# Task directions:
Copy all lines below containing "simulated".
## Begin Records to process
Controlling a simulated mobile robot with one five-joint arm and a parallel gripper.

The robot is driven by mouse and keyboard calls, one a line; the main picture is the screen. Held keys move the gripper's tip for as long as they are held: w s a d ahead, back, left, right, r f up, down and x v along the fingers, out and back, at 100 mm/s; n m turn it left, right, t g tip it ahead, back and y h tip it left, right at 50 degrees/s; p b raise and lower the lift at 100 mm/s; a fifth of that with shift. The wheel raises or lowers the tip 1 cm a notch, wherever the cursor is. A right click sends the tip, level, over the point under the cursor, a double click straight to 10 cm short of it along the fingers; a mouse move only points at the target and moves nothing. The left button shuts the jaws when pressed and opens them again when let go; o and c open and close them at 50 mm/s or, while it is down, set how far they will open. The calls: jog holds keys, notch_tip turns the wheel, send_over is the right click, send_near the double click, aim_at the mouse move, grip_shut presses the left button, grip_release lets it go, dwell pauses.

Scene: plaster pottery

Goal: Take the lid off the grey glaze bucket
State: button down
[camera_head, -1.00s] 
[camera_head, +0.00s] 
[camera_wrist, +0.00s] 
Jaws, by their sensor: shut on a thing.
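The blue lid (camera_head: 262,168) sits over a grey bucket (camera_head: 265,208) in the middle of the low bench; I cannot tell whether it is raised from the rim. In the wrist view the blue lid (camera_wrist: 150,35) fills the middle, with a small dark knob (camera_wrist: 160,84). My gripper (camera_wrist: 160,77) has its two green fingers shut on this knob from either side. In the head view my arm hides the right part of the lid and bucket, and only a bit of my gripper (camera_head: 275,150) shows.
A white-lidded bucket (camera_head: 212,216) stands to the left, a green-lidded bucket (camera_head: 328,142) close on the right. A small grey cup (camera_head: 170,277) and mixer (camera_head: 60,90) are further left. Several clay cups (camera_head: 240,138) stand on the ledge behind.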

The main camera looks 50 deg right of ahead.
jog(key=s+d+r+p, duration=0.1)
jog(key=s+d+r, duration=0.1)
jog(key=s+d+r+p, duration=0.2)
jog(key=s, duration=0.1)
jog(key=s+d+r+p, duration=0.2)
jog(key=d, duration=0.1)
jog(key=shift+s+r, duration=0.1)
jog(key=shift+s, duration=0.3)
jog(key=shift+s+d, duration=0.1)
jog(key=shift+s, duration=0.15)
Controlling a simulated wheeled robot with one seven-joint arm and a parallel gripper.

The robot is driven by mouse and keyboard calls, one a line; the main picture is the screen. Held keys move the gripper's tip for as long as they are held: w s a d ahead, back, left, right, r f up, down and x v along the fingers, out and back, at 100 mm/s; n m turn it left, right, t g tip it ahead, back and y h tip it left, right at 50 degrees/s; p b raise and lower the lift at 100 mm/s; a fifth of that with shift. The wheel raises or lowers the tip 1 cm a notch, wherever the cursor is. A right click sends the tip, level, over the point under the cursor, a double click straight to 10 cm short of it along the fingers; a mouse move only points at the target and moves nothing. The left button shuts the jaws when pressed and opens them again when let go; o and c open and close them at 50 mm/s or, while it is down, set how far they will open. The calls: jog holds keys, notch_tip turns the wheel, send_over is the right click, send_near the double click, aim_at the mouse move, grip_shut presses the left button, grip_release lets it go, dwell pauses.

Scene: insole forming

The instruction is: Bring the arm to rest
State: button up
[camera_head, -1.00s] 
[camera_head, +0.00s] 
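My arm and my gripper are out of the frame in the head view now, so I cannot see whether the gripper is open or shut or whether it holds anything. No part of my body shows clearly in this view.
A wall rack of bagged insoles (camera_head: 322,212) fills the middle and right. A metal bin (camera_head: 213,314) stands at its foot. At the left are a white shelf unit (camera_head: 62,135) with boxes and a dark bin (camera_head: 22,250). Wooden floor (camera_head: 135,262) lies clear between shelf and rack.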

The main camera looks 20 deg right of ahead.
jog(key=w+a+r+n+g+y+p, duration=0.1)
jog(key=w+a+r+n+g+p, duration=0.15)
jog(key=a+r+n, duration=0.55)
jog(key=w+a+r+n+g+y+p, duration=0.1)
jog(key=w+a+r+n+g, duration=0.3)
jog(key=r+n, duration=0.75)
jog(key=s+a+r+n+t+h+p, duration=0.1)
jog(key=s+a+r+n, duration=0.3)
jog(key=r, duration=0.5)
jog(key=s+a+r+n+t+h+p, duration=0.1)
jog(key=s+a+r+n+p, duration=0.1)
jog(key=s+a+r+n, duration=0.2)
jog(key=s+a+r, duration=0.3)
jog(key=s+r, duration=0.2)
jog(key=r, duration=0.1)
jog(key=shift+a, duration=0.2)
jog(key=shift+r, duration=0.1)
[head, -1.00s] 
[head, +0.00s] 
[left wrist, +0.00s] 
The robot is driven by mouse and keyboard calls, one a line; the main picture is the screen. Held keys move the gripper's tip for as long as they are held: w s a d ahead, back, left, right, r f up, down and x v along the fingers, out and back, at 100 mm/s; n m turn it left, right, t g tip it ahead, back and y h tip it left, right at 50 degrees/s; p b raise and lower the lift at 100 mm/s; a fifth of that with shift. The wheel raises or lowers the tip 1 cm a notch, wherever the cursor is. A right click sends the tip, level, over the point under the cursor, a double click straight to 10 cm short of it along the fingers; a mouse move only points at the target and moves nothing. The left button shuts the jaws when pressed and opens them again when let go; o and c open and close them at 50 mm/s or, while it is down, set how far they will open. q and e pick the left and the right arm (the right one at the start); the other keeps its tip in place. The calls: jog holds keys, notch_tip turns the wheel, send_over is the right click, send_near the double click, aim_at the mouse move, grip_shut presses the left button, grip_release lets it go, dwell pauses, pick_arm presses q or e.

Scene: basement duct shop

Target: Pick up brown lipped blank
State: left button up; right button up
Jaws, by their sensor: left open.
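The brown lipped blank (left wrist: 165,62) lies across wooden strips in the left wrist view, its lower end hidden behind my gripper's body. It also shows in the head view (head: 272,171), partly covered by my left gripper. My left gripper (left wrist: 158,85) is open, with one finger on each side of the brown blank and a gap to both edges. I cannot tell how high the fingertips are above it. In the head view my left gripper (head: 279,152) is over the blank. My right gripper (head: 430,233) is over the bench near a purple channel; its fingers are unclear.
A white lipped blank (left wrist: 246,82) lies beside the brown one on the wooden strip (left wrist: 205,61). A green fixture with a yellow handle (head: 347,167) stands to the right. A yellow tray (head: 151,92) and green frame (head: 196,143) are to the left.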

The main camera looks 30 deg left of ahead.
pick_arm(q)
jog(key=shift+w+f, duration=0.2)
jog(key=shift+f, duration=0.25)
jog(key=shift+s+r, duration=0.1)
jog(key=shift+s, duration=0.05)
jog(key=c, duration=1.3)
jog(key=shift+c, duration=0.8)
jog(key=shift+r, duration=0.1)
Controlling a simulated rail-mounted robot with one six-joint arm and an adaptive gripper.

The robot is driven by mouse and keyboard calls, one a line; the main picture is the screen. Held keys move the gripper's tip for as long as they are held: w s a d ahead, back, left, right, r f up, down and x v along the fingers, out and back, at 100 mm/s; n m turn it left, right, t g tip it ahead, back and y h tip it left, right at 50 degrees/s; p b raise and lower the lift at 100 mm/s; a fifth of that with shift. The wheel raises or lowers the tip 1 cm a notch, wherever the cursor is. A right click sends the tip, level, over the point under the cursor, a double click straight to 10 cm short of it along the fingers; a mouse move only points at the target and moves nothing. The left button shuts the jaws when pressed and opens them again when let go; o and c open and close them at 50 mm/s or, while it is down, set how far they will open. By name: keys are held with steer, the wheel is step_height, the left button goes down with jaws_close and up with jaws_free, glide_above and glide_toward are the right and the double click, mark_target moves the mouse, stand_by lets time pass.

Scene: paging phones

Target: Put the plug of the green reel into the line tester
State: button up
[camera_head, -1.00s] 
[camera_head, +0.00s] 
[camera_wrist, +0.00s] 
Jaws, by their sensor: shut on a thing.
## End Records to process
# Response to this exercise:
Controlling a simulated mobile robot with one five-joint arm and a parallel gripper.
Controlling a simulated wheeled robot with one seven-joint arm and a parallel gripper.
Controlling a simulated rail-mounted robot with one six-joint arm and an adaptive gripper.

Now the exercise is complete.